- SUPPLIED DATA
^^^^

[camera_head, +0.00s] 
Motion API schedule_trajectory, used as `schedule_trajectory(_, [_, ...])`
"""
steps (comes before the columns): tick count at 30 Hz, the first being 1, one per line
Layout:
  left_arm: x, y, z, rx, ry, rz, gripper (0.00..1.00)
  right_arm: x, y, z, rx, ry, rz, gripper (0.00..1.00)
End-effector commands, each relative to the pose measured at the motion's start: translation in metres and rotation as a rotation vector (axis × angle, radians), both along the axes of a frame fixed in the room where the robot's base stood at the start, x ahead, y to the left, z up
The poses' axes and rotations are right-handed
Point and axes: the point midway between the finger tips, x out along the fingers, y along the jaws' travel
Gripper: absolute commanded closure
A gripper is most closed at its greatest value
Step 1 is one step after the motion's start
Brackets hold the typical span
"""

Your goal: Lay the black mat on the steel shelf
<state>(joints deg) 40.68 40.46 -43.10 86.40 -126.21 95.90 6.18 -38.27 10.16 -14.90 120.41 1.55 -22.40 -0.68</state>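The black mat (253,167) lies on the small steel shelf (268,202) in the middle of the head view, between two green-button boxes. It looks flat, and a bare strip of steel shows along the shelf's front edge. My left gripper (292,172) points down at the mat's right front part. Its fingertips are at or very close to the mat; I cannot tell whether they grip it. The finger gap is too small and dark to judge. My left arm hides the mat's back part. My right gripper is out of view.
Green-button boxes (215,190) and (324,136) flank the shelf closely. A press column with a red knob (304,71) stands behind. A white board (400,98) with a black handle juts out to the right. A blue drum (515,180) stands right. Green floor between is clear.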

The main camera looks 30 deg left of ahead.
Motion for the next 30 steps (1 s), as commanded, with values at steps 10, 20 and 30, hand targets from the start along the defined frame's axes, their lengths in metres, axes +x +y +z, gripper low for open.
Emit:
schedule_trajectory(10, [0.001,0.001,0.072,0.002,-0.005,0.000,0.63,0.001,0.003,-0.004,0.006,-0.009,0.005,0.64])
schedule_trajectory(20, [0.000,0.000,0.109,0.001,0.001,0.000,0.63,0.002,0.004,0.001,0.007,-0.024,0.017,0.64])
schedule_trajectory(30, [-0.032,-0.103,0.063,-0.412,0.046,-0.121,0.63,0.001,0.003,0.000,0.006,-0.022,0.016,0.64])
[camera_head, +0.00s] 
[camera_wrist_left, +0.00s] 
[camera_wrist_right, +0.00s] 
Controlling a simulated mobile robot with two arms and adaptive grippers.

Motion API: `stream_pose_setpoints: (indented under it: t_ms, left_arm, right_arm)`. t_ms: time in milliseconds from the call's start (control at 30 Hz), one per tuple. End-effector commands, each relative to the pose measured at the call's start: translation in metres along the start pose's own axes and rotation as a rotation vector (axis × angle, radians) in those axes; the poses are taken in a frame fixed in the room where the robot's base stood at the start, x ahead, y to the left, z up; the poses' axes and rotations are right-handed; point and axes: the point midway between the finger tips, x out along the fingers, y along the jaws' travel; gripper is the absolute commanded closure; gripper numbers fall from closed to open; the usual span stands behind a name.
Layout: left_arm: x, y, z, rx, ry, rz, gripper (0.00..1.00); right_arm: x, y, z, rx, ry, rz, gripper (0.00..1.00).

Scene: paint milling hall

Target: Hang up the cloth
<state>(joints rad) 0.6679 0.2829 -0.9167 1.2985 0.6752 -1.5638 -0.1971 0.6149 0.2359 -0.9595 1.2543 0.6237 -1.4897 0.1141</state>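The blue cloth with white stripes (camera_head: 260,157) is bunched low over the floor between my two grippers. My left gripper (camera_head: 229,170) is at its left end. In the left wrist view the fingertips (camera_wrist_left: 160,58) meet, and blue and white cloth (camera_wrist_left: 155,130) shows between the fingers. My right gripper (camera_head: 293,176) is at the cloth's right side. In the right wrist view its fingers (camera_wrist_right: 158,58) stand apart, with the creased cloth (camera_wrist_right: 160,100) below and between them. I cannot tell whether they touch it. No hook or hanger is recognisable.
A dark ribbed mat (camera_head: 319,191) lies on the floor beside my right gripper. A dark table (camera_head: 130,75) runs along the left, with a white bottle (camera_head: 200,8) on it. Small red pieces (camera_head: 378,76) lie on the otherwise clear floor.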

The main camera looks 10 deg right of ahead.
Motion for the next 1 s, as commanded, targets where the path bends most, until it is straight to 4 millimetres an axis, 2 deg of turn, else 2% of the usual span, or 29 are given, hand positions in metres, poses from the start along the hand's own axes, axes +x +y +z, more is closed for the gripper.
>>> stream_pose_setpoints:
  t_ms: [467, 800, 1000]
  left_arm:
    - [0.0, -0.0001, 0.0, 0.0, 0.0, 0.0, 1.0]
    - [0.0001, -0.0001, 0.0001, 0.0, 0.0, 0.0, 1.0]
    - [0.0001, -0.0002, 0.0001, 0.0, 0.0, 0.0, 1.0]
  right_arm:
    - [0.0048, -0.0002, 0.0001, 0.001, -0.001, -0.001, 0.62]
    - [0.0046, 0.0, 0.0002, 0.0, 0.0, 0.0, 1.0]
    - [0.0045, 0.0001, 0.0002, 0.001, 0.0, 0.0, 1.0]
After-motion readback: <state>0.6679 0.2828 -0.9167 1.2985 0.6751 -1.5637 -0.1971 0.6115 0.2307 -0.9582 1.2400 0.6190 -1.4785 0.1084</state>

^^^^

- EXERCISE DESCRIPTION
Above are some records; extract every one of them exactly.

- RESPONSE
[camera_head, +0.00s] 
Motion API schedule_trajectory, used as `schedule_trajectory(_, [_, ...])`
"""
steps (comes before the columns): tick count at 30 Hz, the first being 1, one per line
Layout:
  left_arm: x, y, z, rx, ry, rz, gripper (0.00..1.00)
  right_arm: x, y, z, rx, ry, rz, gripper (0.00..1.00)
End-effector commands, each relative to the pose measured at the motion's start: translation in metres and rotation as a rotation vector (axis × angle, radians), both along the axes of a frame fixed in the room where the robot's base stood at the start, x ahead, y to the left, z up
The poses' axes and rotations are right-handed
Point and axes: the point midway between the finger tips, x out along the fingers, y along the jaws' travel
Gripper: absolute commanded closure
A gripper is most closed at its greatest value
Step 1 is one step after the motion's start
Brackets hold the typical span
"""

Your goal: Lay the black mat on the steel shelf
<state>(joints deg) 40.68 40.46 -43.10 86.40 -126.21 95.90 6.18 -38.27 10.16 -14.90 120.41 1.55 -22.40 -0.68</state>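The black mat (253,167) lies on the small steel shelf (268,202) in the middle of the head view, between two green-button boxes. It looks flat, and a bare strip of steel shows along the shelf's front edge. My left gripper (292,172) points down at the mat's right front part. Its fingertips are at or very close to the mat; I cannot tell whether they grip it. The finger gap is too small and dark to judge. My left arm hides the mat's back part. My right gripper is out of view.
Green-button boxes (215,190) and (324,136) flank the shelf closely. A press column with a red knob (304,71) stands behind. A white board (400,98) with a black handle juts out to the right. A blue drum (515,180) stands right. Green floor between is clear.

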The main camera looks 30 deg left of ahead.
Motion for the next 30 steps (1 s), as commanded, with values at steps 10, 20 and 30, hand targets from the start along the defined frame's axes, their lengths in metres, axes +x +y +z, gripper low for open.
Emit:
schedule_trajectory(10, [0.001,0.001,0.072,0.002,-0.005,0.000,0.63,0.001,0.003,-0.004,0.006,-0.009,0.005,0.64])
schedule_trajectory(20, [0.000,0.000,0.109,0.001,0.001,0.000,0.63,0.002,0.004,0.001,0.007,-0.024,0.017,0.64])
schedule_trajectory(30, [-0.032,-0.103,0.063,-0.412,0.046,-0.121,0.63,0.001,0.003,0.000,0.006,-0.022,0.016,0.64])
[camera_head, +0.00s] 
[camera_wrist_left, +0.00s] 
[camera_wrist_right, +0.00s] 
Controlling a simulated mobile robot with two arms and adaptive grippers.

Motion API: `stream_pose_setpoints: (indented under it: t_ms, left_arm, right_arm)`. t_ms: time in milliseconds from the call's start (control at 30 Hz), one per tuple. End-effector commands, each relative to the pose measured at the call's start: translation in metres along the start pose's own axes and rotation as a rotation vector (axis × angle, radians) in those axes; the poses are taken in a frame fixed in the room where the robot's base stood at the start, x ahead, y to the left, z up; the poses' axes and rotations are right-handed; point and axes: the point midway between the finger tips, x out along the fingers, y along the jaws' travel; gripper is the absolute commanded closure; gripper numbers fall from closed to open; the usual span stands behind a name.
Layout: left_arm: x, y, z, rx, ry, rz, gripper (0.00..1.00); right_arm: x, y, z, rx, ry, rz, gripper (0.00..1.00).

Scene: paint milling hall

Target: Hang up the cloth
<state>(joints rad) 0.6679 0.2829 -0.9167 1.2985 0.6752 -1.5638 -0.1971 0.6149 0.2359 -0.9595 1.2543 0.6237 -1.4897 0.1141</state>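The blue cloth with white stripes (camera_head: 260,157) is bunched low over the floor between my two grippers. My left gripper (camera_head: 229,170) is at its left end. In the left wrist view the fingertips (camera_wrist_left: 160,58) meet, and blue and white cloth (camera_wrist_left: 155,130) shows between the fingers. My right gripper (camera_head: 293,176) is at the cloth's right side. In the right wrist view its fingers (camera_wrist_right: 158,58) stand apart, with the creased cloth (camera_wrist_right: 160,100) below and between them. I cannot tell whether they touch it. No hook or hanger is recognisable.
A dark ribbed mat (camera_head: 319,191) lies on the floor beside my right gripper. A dark table (camera_head: 130,75) runs along the left, with a white bottle (camera_head: 200,8) on it. Small red pieces (camera_head: 378,76) lie on the otherwise clear floor.

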The main camera looks 10 deg right of ahead.
Motion for the next 1 s, as commanded, targets where the path bends most, until it is straight to 4 millimetres an axis, 2 deg of turn, else 2% of the usual span, or 29 are given, hand positions in metres, poses from the start along the hand's own axes, axes +x +y +z, more is closed for the gripper.
>>> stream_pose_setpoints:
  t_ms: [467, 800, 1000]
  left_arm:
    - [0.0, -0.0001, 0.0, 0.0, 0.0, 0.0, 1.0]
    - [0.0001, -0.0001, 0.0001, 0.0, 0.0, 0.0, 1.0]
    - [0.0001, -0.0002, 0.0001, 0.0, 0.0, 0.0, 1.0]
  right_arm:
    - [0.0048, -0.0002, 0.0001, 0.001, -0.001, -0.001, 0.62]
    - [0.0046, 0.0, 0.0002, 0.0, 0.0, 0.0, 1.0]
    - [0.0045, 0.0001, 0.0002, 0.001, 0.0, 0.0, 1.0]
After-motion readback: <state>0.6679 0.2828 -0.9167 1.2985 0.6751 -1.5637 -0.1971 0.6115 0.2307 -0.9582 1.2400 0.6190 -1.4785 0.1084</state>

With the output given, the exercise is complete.